Im Anhang finden wir einen Absatz zu den Unterschieden von GIMP 2 zu GIMP 1.x, der verzichtbar ist, sowie eine kleine Linksammlung mit rund 25 Einträgen zu genannten Themen wie Sane, Turboprint, Gimpprint. CUPS und natürlich GIMP und Gimp-Plugins.
Fazit
Dieses laut Klappentext „praxisgerechte“ Buch „in Form von Workshops“ liefert kurz und kompakt Anleitungen, wie man häufige Fehler bei der Fotografie mit GIMP korrigieren kann. Leider befasst sich der Autor aber schwerpunktmäßig anscheinend lieber mit Farbprofilen und der Weboptimierung von Bildern, als mit der täglichen Retusche, echte Experten-Tipps und Tricks jenseits des Handbuchwissens sucht man hier vergeblich.

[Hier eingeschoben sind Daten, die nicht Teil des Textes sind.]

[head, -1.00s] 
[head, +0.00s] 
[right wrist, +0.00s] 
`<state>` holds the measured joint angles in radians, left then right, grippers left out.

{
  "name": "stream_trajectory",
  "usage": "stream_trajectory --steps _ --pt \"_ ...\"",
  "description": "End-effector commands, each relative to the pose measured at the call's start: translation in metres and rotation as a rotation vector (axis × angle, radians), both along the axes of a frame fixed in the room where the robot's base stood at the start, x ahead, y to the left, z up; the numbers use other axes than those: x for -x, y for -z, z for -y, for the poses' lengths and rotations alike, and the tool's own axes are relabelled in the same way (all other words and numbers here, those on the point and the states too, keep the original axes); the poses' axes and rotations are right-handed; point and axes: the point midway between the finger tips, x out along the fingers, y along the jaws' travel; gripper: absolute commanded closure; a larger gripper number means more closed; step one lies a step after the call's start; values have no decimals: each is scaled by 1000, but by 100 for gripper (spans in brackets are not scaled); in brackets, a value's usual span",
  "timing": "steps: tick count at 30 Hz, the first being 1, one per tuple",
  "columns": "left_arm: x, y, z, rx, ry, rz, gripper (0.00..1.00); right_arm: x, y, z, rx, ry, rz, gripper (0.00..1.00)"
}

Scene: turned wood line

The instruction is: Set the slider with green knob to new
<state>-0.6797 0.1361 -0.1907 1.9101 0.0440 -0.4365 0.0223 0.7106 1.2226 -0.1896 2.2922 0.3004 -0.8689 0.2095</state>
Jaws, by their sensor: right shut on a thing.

Das Thema RAW wird lediglich kurz in einem Absatz erwähnt, dabei ist es gerade für den fortgeschrittenen Digitalfotografen eines der wichtigsten überhaupt. Die schlecht gedruckten Schwarzweiß-Beispielbilder sind ein absoluter Minuspunkt. Mir ist schon klar, dass man für 11,95 Euro keine hochauflösenden Farbprints an den Mann bringen kann, und das Buch offenbar als günstiger Mitnahmeartikel konzipiert ist, aber an den Anforderungen eines Fotografen, der seine Bilder verbessern will, geht es gerade wegen der schlechten Bildqualität vorbei. (Der Fairness halber: auf der Website des Autors gibt es einige der Beispielbilder dann auch in Farbe und hochauflösend zum Anschauen).
Und, auch wenn ich da vielleicht alleine bin, ich will in einem Buch über Bildbearbeitung mit einer bestimmten Software nicht lesen müssen, wie ich meine Hardware einrichte, das ist für mich am Thema vorbei, das kann ich alleine.
Meines Erachtens kann man sich das Geld für dieses Buch sparen, dafür lieber das GIMP Handbuch lesen und sich zum Beispiel an den ausgezeichneten Tutorials von Gimpguru versuchen.